Verjüngungsschnitt
Sonnenlicht für Feigen
Ein paar Jahre kein Schnitt, und schon ist der Feigenbaum ausser Rand und Band. Wild wachsen die Triebe mal in die eine, mal in die andere Richtung. Spätestens wenn der Strauch von innen her kahl wird, führt kein Weg mehr daran vorbei: Ran an Schere und Säge!
Ursprünglich sind Feigen im Mittelmeerraum beheimatet. Ob sie auch bei uns im Garten ausgepflanzt schadlos den Winter überstehen, hängt von Sorte und Region ab. Und von der globalen Erwärmung, denn der Temperaturtrend zeigt steil nach oben: Bis Mitte des Jahrhunderts sollen die Winter deutlich wärmer sein als heute – die Feigen wird es freuen.

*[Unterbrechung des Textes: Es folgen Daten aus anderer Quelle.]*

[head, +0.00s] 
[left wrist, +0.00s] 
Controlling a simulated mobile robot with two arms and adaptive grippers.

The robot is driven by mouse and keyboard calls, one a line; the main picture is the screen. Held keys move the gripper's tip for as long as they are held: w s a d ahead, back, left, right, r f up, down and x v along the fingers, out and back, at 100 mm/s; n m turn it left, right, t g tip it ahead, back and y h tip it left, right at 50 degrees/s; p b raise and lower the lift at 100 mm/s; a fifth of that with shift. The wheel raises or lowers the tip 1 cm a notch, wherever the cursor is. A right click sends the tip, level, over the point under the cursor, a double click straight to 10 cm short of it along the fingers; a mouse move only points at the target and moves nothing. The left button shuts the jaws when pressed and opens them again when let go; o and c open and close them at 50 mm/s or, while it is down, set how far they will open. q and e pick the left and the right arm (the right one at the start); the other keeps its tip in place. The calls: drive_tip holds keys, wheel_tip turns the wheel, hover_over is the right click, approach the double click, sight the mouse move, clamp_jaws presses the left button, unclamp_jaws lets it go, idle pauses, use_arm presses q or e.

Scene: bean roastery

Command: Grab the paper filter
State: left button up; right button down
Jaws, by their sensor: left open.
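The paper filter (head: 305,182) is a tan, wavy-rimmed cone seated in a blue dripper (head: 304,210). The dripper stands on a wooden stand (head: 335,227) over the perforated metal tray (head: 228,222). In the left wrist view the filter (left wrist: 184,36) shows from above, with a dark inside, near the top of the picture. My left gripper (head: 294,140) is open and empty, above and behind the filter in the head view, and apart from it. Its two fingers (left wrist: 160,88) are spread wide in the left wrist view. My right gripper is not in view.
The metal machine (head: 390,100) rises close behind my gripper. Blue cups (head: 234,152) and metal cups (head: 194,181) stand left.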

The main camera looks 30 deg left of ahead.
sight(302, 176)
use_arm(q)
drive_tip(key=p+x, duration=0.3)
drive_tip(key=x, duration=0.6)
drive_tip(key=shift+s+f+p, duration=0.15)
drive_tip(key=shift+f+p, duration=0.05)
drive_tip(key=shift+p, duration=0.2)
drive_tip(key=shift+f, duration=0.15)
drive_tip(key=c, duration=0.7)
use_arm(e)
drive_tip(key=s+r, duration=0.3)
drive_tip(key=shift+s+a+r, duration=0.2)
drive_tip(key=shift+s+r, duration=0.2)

Denn sie lieben die Hitze und gleichermassen den Platz an der Sonne, am liebsten wind- und regengeschützt.
Der März ist ein guter Monat, um die Echte Feige (Ficus carica) zu schneiden. Mit Blattaustrieb sollten die Arbeiten beendet sein. Feigen lassen sich sowohl als Bäumchen wie strauchartig ziehen. Letzteres hat den Vorteil, dass sich Schnittarbeiten vom Boden aus erledigen lassen, ohne in das Gehölz, das fünf Meter hoch werden kann, hineinklettern zu müssen. Einen Feigenstrauch zu schneiden ist gar nicht so schwierig, denn die Prinzipien ähneln jenen des üblichen Sträucherschnitts.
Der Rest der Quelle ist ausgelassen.